# Dataset excerpts:
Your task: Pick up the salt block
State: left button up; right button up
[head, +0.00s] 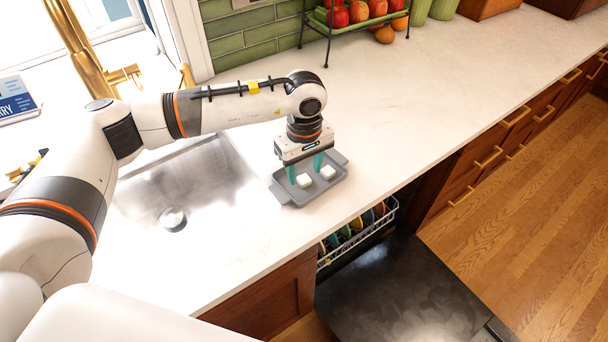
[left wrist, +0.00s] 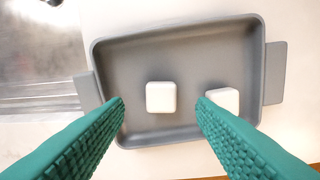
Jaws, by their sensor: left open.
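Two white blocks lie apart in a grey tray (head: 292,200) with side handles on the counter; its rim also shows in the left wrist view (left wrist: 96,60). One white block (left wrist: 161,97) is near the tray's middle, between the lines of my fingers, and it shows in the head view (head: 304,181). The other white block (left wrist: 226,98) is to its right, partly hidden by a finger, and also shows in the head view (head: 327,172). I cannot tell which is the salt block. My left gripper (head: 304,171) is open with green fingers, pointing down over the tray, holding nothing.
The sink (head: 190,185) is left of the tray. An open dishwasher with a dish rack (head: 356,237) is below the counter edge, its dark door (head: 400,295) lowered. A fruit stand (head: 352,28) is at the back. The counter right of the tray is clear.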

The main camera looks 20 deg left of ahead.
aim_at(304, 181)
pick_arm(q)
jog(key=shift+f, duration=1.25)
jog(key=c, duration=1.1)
==
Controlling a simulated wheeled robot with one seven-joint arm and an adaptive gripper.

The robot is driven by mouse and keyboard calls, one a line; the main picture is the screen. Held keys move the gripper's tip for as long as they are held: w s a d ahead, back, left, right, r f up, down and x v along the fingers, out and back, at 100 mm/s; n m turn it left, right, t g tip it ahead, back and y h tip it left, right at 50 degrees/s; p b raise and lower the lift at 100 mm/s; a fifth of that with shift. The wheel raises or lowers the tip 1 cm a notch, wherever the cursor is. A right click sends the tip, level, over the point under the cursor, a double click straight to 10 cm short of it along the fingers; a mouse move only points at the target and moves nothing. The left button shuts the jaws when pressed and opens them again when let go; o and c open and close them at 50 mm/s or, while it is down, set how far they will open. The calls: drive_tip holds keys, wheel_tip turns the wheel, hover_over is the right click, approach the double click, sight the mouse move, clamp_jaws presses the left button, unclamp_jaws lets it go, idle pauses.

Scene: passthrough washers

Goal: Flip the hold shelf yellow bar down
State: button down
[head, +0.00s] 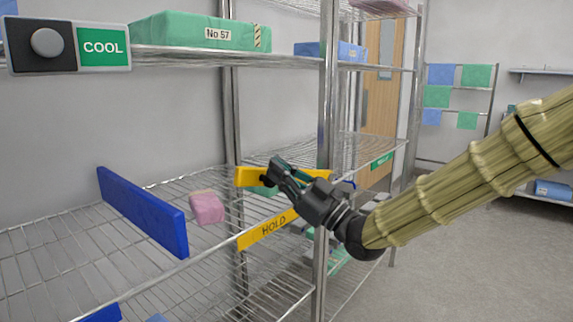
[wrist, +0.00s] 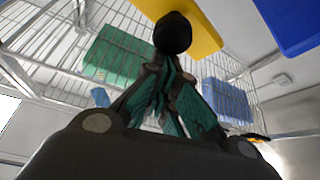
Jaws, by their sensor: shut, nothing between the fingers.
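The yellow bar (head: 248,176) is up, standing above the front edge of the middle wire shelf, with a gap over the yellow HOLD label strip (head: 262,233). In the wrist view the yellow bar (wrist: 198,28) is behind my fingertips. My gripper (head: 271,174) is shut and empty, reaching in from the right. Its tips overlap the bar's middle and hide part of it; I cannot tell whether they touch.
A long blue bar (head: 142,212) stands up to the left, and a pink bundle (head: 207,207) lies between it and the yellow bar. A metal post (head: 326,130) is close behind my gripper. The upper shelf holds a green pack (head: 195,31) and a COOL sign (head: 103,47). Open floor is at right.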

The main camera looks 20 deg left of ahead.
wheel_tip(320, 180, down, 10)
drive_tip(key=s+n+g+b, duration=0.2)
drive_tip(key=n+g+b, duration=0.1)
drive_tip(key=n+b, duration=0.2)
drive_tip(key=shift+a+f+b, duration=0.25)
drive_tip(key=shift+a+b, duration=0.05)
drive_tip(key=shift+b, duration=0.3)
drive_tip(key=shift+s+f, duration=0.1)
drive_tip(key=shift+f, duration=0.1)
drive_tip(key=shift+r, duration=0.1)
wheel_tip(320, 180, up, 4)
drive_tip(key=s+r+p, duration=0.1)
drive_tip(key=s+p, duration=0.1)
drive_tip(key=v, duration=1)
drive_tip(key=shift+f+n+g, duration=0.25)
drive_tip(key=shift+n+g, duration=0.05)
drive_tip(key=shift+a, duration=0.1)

# What to produce:
Where a line contains "button", copy that line.

# Problem solution:
State: left button up; right button up
The robot is driven by mouse and keyboard calls, one a line; the main picture is the screen. Held keys move the gripper's tip for as long as they are held: w s a d ahead, back, left, right, r f up, down and x v along the fingers, out and back, at 100 mm/s; n m turn it left, right, t g tip it ahead, back and y h tip it left, right at 50 degrees/s; p b raise and lower the lift at 100 mm/s; a fifth of that with shift. The wheel raises or lowers the tip 1 cm a notch, wherever the cursor is. A right click sends the tip, level, over the point under the cursor, a double click straight to 10 cm short of it along the fingers; a mouse move only points at the target and moves nothing. The left button shuts the jaws when pressed and opens them again when let go; o and c open and close them at 50 mm/s or, while it is down, set how far they will open. The calls: drive_tip holds keys, wheel_tip turns the wheel, hover_over is the right click, approach the double click, sight the mouse move, clamp_jaws presses the left button, unclamp_jaws lets it go, idle pauses.
State: button down

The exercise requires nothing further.